This is the bill known as "Mason's Bill," introduced by- Mr. Butler, of South Carolina, on the 16th of January last. This is the bill which Mr. Webster proposes to support, "with all its provisions to the fullest extent." It is a bill of abominations, but there are " some amendments to it," which modify the bill a little. Look at them. Here they are. The first provides in addition to the fine of one thousand dollars for aiding and abetting the escape of a fugitive, for harbouring and concealing him, that the offender "shall also be imprisoned twelve months." The second amendment is as follows—"And in no trial or hearing under this act shall the testimony of such fugitive be admitted in evidence."

These are Mr. Mason's amendments, offered on the 23rd of last January. This is the bill, "with some amendments," which Mr. Webster says, "I propose to support, with all its provisions, to the fullest extent." Mr.
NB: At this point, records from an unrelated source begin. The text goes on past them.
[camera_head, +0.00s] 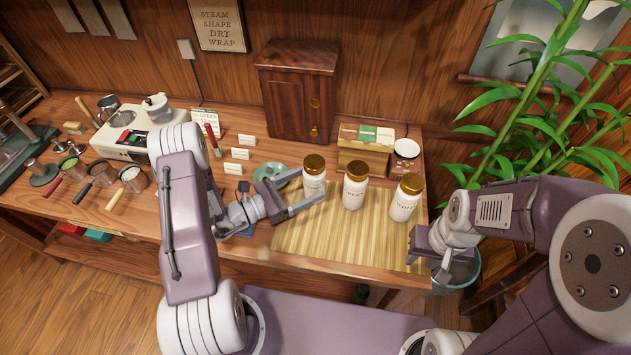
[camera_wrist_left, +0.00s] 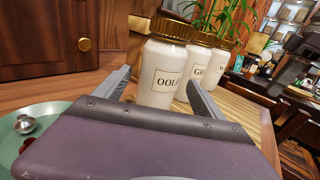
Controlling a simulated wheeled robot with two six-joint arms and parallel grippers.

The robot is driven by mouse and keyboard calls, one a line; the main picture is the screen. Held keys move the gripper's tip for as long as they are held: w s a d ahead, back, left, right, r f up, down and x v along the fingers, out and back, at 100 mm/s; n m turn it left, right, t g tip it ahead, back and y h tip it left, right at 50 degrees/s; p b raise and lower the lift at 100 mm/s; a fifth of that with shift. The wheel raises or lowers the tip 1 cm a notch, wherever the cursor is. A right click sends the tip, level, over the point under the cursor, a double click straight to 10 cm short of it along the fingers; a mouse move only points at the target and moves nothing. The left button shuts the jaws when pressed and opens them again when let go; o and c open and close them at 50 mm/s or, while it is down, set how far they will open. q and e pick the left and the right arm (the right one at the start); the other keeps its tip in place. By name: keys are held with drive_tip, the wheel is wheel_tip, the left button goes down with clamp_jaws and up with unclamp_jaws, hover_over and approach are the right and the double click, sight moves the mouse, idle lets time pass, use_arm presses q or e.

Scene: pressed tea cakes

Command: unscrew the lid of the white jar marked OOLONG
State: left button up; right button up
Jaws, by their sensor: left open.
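The white OOLONG jar (camera_head: 314,186) with a gold lid (camera_head: 315,164) stands upright at the left of a row of three jars. In the left wrist view the jar (camera_wrist_left: 155,88) shows part of its label, "OOL", with its gold lid (camera_wrist_left: 171,29) in place. My left gripper (camera_head: 312,185) is open, its two fingers reaching to either side of the jar's body, below the lid. I cannot tell whether a finger touches it. My right gripper (camera_head: 442,262) hangs at the table's right front corner, away from the jars; its fingers are not clear.
Two more gold-lidded white jars, the middle one (camera_head: 354,190) and the right one (camera_head: 403,203), stand close by on the bamboo mat (camera_head: 330,235). A green dish (camera_head: 270,172) lies left of the OOLONG jar. A wooden cabinet (camera_head: 298,90) stands behind. The mat's front is clear.

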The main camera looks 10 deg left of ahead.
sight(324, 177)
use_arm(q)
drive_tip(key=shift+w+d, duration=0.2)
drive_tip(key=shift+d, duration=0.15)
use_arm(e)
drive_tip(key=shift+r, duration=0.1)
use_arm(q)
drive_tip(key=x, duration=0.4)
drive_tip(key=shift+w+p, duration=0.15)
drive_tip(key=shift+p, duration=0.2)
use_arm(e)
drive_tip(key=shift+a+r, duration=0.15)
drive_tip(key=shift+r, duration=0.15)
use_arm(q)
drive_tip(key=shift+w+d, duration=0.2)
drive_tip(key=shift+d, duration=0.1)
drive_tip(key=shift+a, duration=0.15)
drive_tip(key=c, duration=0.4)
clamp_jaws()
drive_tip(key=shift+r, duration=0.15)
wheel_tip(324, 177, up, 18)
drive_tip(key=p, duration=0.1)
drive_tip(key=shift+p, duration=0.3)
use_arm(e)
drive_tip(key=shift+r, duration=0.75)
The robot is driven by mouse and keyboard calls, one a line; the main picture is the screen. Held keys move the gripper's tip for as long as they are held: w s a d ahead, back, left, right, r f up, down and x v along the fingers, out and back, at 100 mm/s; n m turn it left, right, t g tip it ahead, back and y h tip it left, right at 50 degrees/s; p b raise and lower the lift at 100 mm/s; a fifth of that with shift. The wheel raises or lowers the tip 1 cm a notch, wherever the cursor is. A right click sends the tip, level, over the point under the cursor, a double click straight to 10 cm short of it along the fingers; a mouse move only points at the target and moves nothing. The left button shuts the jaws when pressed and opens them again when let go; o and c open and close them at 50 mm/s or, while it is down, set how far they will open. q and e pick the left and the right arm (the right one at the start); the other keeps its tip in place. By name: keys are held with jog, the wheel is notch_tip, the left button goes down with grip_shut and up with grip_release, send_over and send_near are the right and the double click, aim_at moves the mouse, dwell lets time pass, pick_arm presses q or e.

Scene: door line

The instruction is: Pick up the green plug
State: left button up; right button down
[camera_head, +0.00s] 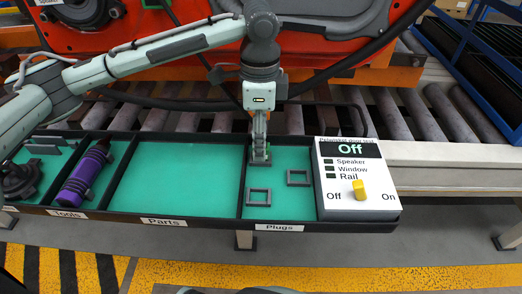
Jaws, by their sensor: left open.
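My left gripper (260,148) points straight down into the tray's Plugs compartment, near its back left corner. Its fingers are open and low over the green floor. A small dark grey piece (260,163) shows right at the fingertips; I cannot tell whether it is a plug or touches the fingers. No green plug stands out from the green floor, and the fingers hide part of that spot. Two grey square frames lie in the same compartment, a front one (258,197) and a right one (298,178). My right gripper is not in view.
The Parts compartment (175,180) is empty. A purple tool (87,172) lies in the Tools compartment. A white control box (357,178) with a yellow knob reads Off, right of the plugs. Behind are conveyor rollers (390,115) and a red door (180,40).

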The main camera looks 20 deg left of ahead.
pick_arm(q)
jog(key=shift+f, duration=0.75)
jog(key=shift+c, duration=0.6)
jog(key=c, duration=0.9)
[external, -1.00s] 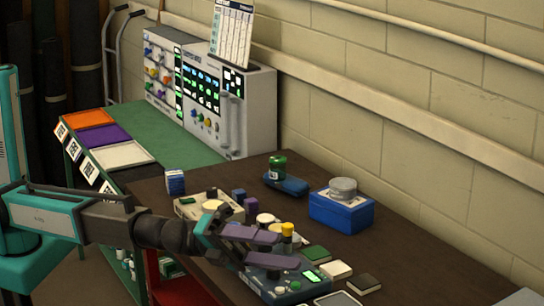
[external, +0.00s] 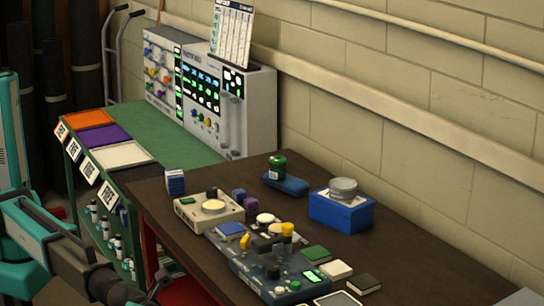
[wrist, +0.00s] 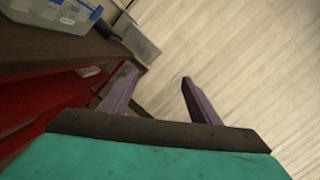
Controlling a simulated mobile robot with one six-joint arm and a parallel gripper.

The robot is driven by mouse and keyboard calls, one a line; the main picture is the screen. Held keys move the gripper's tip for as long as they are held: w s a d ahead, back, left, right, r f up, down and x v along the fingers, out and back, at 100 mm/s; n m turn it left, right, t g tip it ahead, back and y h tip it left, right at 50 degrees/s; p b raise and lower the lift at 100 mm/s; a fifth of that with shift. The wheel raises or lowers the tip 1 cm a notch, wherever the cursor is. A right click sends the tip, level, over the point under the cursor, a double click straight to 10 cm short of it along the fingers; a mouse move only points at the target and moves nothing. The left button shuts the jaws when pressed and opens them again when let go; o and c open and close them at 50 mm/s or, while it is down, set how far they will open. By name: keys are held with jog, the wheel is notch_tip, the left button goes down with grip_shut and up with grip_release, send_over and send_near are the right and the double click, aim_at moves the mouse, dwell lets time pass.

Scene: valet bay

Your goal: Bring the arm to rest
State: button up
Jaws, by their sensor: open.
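My gripper shows in the wrist view (wrist: 155,95) with its two purple fingers spread apart and nothing between them. Past the fingers are a pale floor and the red side of the bench. In the external view my arm is folded low at the bottom left, in front of the dark bench top (external: 420,262), and the fingers are cut off or hidden there. The arm is clear of the things on the bench.
On the bench stand a blue instrument board (external: 265,262), a cream device (external: 209,210), a blue box (external: 341,212) and a green jar (external: 277,167). A green bench (external: 170,135) with coloured trays and a control panel (external: 243,110) stands behind. In the wrist view, a clear bin (wrist: 50,14) sits at the bench edge.

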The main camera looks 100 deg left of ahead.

Seward's bill was also before the Senate—a bill granting the fugitive slave a trial by jury in the State where he is found, to determine whether or not he is a slave. Mr. Webster says not a word about this bill. He does not propose to support it.

Suppose the bill of Mr. Webster's friend shall pass Congress, what will the action of it be ? A slave-hunter comes here to Boston, he seizes any dark-looking man that is unknown and friendless, he has him before the post- master, the collector of customs, or some clerk or marshal of some United States' court, and makes oath that the dark man is his slave. The slave-hunter is allowed his oath. The fugitive is not allowed his testimony. The man born free as you and I, on the false oath of a slave hunter, or the purchased affidavit of some one, is surrendered to a southern State, to bondage life-long and irremediable. Will you say, the postmaster, the collector, the clerks and marshals in Boston would not act in such matters? They have no option; it is their official business to do so. But they would not decide against the unalienable rights of man—the right to life, liberty, and the pursuit of happi ness. That may be, or may not be. The slave-hunter may have his "fugitive" before the collector of Boston, or the postmaster of Truro, if he sees fit. If they, remembering their Old Testament, refuse to "bewray him that wandereth," the slave-hunter may bring on his officer with him from Georgia or Florida; he may bring the custom-house officer from Mobile or Wilmington, some little petty postmaster from a town you never heard of in South Carolina or Texas, and have any dark man in Boston up before that "magistrate," and on his decision have the fugitive carried off to Louisiana or Arkansas, to bondage for ever. The bill provides that the trial may be had before any such officer, "residing or being" in the State where the fugitive is found!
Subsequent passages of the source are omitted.